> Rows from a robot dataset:
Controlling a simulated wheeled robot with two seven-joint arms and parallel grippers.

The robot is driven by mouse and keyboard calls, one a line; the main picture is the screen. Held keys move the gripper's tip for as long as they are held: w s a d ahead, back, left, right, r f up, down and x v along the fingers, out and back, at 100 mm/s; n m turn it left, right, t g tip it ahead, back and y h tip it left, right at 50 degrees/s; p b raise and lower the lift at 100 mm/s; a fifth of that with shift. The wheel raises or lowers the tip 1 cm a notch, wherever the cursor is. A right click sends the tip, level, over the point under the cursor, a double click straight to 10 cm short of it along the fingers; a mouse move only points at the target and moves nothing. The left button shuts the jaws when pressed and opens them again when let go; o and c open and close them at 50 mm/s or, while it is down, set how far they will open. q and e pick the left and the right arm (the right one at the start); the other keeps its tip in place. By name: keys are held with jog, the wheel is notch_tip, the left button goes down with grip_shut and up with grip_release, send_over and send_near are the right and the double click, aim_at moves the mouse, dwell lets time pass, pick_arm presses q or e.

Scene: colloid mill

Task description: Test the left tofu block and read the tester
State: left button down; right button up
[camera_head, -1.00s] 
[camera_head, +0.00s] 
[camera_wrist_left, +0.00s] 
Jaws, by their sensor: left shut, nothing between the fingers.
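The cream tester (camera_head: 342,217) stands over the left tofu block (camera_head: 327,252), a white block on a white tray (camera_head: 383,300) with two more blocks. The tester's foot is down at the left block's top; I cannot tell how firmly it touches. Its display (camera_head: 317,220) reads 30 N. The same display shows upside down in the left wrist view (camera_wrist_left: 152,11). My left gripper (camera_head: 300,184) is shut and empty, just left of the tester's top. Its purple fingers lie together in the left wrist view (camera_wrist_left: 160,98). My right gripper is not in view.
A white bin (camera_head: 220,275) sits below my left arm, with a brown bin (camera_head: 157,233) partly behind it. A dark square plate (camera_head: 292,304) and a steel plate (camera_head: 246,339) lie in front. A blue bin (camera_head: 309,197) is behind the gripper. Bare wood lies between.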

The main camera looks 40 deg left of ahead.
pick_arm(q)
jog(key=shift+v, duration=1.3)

---

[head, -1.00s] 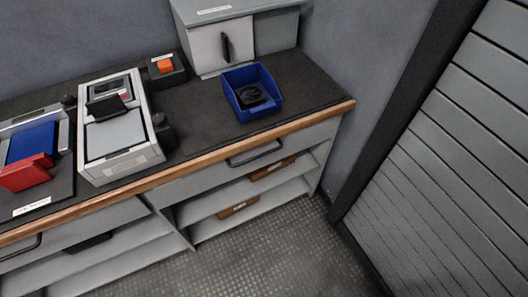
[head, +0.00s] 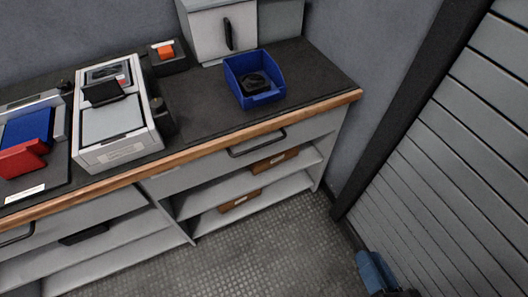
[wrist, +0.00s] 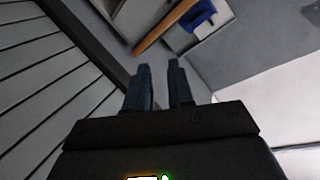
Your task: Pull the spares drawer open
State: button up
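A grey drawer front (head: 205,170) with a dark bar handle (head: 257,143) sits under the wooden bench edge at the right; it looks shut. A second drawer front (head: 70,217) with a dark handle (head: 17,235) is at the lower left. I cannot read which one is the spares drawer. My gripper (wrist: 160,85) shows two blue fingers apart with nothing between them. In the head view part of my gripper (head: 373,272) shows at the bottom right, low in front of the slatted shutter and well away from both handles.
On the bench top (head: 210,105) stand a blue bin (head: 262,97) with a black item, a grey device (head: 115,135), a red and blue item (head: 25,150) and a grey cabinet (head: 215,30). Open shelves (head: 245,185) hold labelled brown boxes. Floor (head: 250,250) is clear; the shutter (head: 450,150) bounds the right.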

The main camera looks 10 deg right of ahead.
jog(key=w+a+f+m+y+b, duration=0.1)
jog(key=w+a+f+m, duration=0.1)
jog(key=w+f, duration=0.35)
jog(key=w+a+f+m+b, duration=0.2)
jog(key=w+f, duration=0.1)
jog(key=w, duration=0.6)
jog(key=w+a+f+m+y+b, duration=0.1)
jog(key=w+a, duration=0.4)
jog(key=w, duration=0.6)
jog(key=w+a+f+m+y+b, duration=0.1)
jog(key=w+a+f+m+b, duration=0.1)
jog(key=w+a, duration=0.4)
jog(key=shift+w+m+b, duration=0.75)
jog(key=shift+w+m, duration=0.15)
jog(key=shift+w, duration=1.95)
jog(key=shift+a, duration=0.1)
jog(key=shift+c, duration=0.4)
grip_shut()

...

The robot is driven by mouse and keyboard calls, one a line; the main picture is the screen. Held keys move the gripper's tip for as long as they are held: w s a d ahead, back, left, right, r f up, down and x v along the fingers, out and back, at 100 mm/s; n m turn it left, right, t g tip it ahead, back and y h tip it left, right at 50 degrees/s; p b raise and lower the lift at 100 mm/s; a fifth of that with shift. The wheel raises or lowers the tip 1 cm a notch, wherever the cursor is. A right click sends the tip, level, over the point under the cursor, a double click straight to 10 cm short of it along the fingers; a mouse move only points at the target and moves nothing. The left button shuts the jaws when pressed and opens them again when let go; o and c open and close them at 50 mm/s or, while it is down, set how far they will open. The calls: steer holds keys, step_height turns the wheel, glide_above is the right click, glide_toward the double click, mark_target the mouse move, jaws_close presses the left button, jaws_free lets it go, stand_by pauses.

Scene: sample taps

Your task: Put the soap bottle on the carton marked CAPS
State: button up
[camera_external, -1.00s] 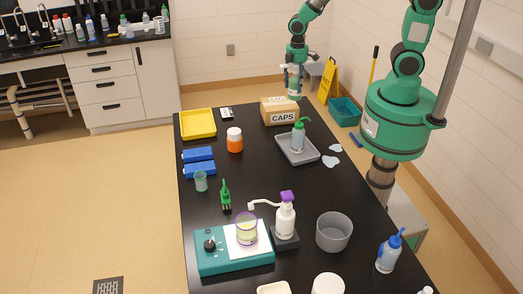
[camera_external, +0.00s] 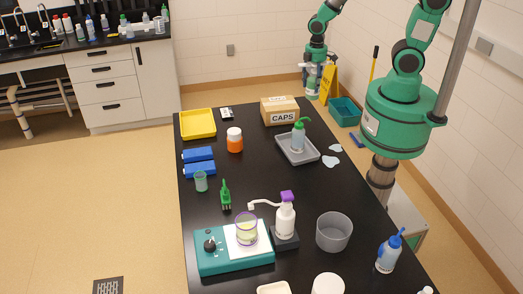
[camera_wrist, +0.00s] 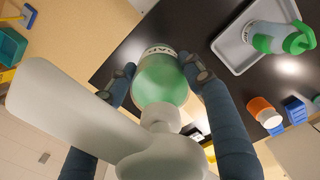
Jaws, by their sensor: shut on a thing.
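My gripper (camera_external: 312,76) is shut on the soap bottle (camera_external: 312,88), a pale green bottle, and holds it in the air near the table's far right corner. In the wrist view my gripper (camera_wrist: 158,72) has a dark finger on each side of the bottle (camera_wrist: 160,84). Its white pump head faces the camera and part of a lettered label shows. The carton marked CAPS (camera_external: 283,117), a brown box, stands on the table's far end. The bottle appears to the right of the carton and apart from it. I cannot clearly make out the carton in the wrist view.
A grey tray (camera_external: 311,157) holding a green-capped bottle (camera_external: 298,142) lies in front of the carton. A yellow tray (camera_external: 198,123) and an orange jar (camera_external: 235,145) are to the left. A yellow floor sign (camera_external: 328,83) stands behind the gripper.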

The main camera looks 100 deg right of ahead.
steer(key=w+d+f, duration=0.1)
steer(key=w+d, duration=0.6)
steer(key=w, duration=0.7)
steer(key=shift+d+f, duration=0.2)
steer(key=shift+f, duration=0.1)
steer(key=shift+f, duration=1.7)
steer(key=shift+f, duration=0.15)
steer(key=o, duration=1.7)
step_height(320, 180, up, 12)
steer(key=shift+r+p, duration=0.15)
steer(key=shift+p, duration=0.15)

> GOAL: All lines above with "Scene" in them should be returned.

> ANSWER IN FULL:
Scene: colloid mill
Scene: sample taps

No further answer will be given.